The SHACK: A Perfect In-Between
When Becky Anderson arrived to serve as a volunteer supervisor at The SHACK, her favorite moments of the afternoon would happen soon after.
She would hear the scrunch of tires on gravel, the bump-bump of car doors closing, the crescendoing peals of laughter. Then the door would fly open as students tumbled in, stories from their day zinging around the room like bouncy balls. They would greet her, hug her, find a snack and settle onto a comfy couch with friends.
“It was fun to see that liveliness, to see that this was a place they could feel like home, that they could feel safe, that they were glad to be here.”
The serious conversations might happen later — the young man with questions about faith, the young woman questioning her worth, the student looking ahead to life after high school. They might happen after Anderson poured her energy into playing Guitar Hero with the teens or while she was washing a few dishes at the sink.
They did happen because she was there, ready to listen.
“Teens need all the responsible, funny, playful, moral adults in their lives that they can get,” Anderson says. “Some of them find them in a classroom, some find them in a sports coach, some of them found them here.”
At the time, Anderson served as pastor of Greybull Presbyterian Church and Shell Community Church. She appreciated The SHACK’s vital role as a safe in-between for area youth.

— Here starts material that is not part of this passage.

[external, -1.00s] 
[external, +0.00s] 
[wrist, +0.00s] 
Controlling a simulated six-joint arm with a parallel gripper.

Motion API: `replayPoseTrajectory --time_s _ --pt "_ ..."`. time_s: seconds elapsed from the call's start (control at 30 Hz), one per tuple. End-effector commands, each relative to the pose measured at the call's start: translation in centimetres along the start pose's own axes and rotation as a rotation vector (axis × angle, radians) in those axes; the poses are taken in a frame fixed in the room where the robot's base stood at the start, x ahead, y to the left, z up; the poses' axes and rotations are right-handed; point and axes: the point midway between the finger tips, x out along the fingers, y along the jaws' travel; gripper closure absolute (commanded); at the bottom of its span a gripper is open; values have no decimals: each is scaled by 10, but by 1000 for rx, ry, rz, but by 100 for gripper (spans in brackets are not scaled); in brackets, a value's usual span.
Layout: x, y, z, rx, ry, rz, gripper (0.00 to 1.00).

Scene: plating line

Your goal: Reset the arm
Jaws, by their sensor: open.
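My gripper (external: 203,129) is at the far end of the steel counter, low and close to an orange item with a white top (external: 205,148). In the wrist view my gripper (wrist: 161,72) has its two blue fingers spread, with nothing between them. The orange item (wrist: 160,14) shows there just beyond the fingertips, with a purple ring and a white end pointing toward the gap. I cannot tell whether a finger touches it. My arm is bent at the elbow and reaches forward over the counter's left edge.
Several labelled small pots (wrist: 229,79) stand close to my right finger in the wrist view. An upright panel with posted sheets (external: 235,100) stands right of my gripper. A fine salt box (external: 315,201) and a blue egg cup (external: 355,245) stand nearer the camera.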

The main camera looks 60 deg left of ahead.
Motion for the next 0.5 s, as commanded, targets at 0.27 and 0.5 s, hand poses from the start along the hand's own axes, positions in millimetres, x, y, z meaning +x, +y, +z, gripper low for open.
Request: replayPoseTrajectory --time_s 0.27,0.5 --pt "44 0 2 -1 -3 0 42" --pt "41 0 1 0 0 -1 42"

She saw some teens come in the time between school and sports practice or a job, seeking a place to unwind or do homework. She saw students come because they were stressed and their friends and mentors were there. She saw them come because home was unsafe and they didn’t know where else to go or who else to turn to.

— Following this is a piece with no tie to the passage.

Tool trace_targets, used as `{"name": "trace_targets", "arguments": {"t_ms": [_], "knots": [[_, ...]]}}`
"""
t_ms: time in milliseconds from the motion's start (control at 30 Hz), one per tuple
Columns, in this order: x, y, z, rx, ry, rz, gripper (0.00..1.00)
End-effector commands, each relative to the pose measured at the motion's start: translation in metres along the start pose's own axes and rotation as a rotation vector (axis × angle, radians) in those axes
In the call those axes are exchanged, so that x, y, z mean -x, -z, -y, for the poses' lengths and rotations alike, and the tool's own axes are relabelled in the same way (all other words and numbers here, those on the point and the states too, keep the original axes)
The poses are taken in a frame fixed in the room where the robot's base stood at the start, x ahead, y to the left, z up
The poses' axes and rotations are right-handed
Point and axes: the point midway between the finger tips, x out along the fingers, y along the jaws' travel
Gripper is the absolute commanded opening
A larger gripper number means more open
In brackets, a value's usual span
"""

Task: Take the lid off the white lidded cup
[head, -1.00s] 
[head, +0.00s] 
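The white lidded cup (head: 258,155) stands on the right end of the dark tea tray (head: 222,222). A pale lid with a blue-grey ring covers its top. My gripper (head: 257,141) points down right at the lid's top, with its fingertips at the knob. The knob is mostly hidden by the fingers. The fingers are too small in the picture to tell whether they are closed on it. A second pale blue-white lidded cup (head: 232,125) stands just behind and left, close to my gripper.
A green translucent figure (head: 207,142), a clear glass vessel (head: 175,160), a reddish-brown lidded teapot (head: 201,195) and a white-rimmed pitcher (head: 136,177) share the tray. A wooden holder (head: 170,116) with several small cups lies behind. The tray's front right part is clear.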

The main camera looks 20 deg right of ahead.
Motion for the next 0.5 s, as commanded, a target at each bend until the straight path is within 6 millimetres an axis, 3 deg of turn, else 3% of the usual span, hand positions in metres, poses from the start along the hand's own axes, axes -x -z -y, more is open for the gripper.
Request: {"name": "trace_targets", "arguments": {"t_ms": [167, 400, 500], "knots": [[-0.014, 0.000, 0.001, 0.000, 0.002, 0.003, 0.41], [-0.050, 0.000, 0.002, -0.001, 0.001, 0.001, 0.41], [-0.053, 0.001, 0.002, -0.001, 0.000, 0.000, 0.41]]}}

She didn’t exactly know where kids would be if they weren’t at The SHACK, although some did tell her — “hooking up,” “drinking,” “getting in trouble,” “getting beat up” — and because they told her she knew the truth of research that has shown the hours between 3-5 p.m. each week day are the most dangerous for youth.

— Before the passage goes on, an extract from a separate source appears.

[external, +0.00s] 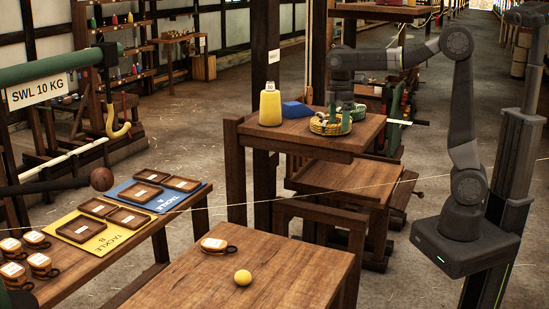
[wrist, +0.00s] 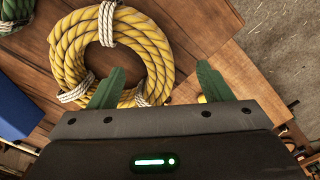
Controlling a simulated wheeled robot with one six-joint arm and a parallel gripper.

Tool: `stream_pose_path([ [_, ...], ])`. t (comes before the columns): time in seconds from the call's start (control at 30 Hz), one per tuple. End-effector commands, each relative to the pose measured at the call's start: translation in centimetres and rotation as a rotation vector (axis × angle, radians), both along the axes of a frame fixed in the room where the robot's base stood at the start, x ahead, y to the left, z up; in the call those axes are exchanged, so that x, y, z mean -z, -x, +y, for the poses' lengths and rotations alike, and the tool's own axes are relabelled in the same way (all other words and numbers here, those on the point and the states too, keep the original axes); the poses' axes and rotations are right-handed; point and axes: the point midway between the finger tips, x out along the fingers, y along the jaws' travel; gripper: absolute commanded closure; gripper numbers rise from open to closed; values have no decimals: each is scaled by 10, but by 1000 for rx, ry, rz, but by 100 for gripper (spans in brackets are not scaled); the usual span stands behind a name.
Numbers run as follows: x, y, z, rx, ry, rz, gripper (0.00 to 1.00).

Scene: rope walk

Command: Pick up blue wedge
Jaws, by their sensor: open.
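The blue wedge (external: 297,109) lies on the small wooden table (external: 290,134), between a yellow bottle and coiled ropes. In the wrist view the wedge (wrist: 14,110) shows only in part, cut off at the left edge. My gripper (wrist: 160,88) is open and empty, with its two green fingers spread. In the wrist view the fingers point at the near side of the yellow rope coil, right of the wedge.
A yellow rope coil (wrist: 70,50) with white ties lies beside the wedge, and a green coil (wrist: 12,12) is at the top left. The yellow bottle (external: 270,104) stands left of the wedge. A wooden post (external: 263,50) rises behind the bottle.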

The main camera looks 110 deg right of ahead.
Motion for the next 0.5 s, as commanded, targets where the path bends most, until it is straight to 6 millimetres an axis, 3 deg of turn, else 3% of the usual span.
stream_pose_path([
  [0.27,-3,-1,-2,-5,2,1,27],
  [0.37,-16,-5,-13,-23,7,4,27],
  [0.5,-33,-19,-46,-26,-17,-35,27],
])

Anderson wishes students would seek out a pastor, but they usually don’t. In that sense, The SHACK is a perfect in-between for students needing guidance or support but unwilling to seek it in the walls of a church.
She urges area churches to support The SHACK in its vital role reaching students where they are in order to help them get where they need to go.
“Where you can’t be, The SHACK can be,” Anderson says.
SHACK Executive Director David Bottom describes the youth center as a “zero-entry pool” into a life of faith. It is an accessible, non-intimidating place where the love of Christ is displayed daily and discussed when the timing is right and the student is ready.
No matter where a student has been or where he hopes to end up, The SHACK is a perfect in-between for the right now, a safe place to stay a while, to be who they really are, and to learn who they just might want to be someday.